Your copy of the material below should match it exactly, except that it holds no pictures.

* Start Supplied data *

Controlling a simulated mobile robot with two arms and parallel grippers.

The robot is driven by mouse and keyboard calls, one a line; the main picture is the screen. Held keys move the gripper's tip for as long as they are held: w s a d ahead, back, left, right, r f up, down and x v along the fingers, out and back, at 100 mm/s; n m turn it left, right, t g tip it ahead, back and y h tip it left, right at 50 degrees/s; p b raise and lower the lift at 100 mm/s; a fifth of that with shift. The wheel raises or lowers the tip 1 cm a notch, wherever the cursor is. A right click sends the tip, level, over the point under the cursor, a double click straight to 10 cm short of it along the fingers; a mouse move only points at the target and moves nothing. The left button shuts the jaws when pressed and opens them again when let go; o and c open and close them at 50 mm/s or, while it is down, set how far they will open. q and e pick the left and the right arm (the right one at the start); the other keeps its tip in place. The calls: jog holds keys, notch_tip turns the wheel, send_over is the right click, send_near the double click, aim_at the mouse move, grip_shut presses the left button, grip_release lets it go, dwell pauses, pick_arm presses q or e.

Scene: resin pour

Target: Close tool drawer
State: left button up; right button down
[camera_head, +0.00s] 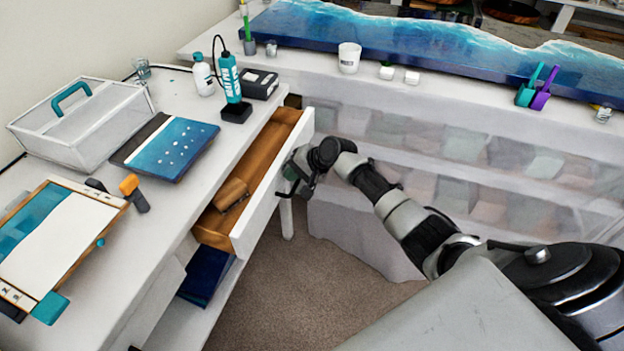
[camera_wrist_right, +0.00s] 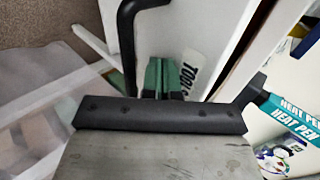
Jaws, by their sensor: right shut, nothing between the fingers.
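The tool drawer (camera_head: 272,190) stands pulled out from the white table, with a white front and brown wooden inside. A brown wooden piece (camera_head: 231,193) lies in it. My right gripper (camera_head: 292,187) is at the outer side of the drawer front, around the middle of its length. In the right wrist view, its green finger pads (camera_wrist_right: 162,77) are together with nothing between them. They are close to the white drawer front (camera_wrist_right: 215,40), beside a label (camera_wrist_right: 190,72) reading "TOOL", partly hidden. I cannot tell whether they touch it. My left gripper is not in view.
The white table (camera_head: 180,225) holds a white box with a teal handle (camera_head: 90,115), a blue panel (camera_head: 168,145), a framed board (camera_head: 55,240) and a teal heat pen (camera_head: 230,80). A blue resin slab (camera_head: 400,45) lies on the back bench. Carpet (camera_head: 290,290) shows below the drawer.

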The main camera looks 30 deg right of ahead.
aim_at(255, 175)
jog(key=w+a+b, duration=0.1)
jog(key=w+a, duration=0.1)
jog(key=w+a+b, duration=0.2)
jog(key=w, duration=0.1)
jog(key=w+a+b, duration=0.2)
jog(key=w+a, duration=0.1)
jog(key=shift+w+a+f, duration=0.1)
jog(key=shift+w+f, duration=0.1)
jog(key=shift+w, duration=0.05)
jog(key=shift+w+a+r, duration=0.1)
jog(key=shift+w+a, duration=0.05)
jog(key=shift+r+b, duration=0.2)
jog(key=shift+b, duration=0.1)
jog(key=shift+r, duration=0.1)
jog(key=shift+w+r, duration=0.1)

* End Supplied data *

Solved problem
Controlling a simulated mobile robot with two arms and parallel grippers.

The robot is driven by mouse and keyboard calls, one a line; the main picture is the screen. Held keys move the gripper's tip for as long as they are held: w s a d ahead, back, left, right, r f up, down and x v along the fingers, out and back, at 100 mm/s; n m turn it left, right, t g tip it ahead, back and y h tip it left, right at 50 degrees/s; p b raise and lower the lift at 100 mm/s; a fifth of that with shift. The wheel raises or lowers the tip 1 cm a notch, wherever the cursor is. A right click sends the tip, level, over the point under the cursor, a double click straight to 10 cm short of it along the fingers; a mouse move only points at the target and moves nothing. The left button shuts the jaws when pressed and opens them again when let go; o and c open and close them at 50 mm/s or, while it is down, set how far they will open. q and e pick the left and the right arm (the right one at the start); the other keeps its tip in place. The calls: jog holds keys, notch_tip turns the wheel, send_over is the right click, send_near the double click, aim_at the mouse move, grip_shut presses the left button, grip_release lets it go, dwell pauses, pick_arm presses q or e.

Scene: resin pour

Target: Close tool drawer
State: left button up; right button down
[camera_head, +0.00s] 
[camera_wrist_right, +0.00s] 
Jaws, by their sensor: right shut, nothing between the fingers.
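The tool drawer (camera_head: 272,190) stands pulled out from the white table, with a white front and brown wooden inside. A brown wooden piece (camera_head: 231,193) lies in it. My right gripper (camera_head: 292,187) is at the outer side of the drawer front, around the middle of its length. In the right wrist view, its green finger pads (camera_wrist_right: 162,77) are together with nothing between them. They are close to the white drawer front (camera_wrist_right: 215,40), beside a label (camera_wrist_right: 190,72) reading "TOOL", partly hidden. I cannot tell whether they touch it. My left gripper is not in view.
The white table (camera_head: 180,225) holds a white box with a teal handle (camera_head: 90,115), a blue panel (camera_head: 168,145), a framed board (camera_head: 55,240) and a teal heat pen (camera_head: 230,80). A blue resin slab (camera_head: 400,45) lies on the back bench. Carpet (camera_head: 290,290) shows below the drawer.

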The main camera looks 30 deg right of ahead.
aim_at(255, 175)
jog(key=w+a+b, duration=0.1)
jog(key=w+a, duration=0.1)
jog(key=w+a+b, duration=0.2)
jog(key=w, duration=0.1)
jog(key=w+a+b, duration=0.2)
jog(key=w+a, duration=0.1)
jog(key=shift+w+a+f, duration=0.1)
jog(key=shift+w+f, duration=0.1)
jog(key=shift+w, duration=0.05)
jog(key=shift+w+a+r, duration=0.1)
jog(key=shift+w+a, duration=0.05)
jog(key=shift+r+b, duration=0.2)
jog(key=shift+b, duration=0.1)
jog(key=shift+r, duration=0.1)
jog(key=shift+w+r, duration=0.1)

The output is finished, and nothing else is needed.